## Required work
Would you restate all the data that follows, word for word?

## Information supplied
%%
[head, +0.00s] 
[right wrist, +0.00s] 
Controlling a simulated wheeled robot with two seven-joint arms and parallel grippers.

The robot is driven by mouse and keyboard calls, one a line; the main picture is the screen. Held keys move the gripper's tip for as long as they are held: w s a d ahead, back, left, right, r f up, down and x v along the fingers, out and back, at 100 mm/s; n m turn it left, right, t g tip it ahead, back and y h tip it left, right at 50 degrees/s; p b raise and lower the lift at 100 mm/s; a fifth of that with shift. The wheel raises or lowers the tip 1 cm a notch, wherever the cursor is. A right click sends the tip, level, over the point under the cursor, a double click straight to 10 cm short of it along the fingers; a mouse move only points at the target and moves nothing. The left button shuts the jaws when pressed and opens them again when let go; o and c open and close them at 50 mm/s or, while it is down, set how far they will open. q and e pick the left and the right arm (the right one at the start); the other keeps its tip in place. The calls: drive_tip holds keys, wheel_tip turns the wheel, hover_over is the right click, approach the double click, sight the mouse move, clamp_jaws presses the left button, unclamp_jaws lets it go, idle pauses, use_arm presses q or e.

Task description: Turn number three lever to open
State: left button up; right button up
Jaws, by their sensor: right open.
%%
## Completed exercise
[head, +0.00s] 
[right wrist, +0.00s] 
Controlling a simulated wheeled robot with two seven-joint arms and parallel grippers.

The robot is driven by mouse and keyboard calls, one a line; the main picture is the screen. Held keys move the gripper's tip for as long as they are held: w s a d ahead, back, left, right, r f up, down and x v along the fingers, out and back, at 100 mm/s; n m turn it left, right, t g tip it ahead, back and y h tip it left, right at 50 degrees/s; p b raise and lower the lift at 100 mm/s; a fifth of that with shift. The wheel raises or lowers the tip 1 cm a notch, wherever the cursor is. A right click sends the tip, level, over the point under the cursor, a double click straight to 10 cm short of it along the fingers; a mouse move only points at the target and moves nothing. The left button shuts the jaws when pressed and opens them again when let go; o and c open and close them at 50 mm/s or, while it is down, set how far they will open. q and e pick the left and the right arm (the right one at the start); the other keeps its tip in place. The calls: drive_tip holds keys, wheel_tip turns the wheel, hover_over is the right click, approach the double click, sight the mouse move, clamp_jaws presses the left button, unclamp_jaws lets it go, idle pauses, use_arm presses q or e.

Task description: Turn number three lever to open
State: left button up; right button up
Jaws, by their sensor: right open.

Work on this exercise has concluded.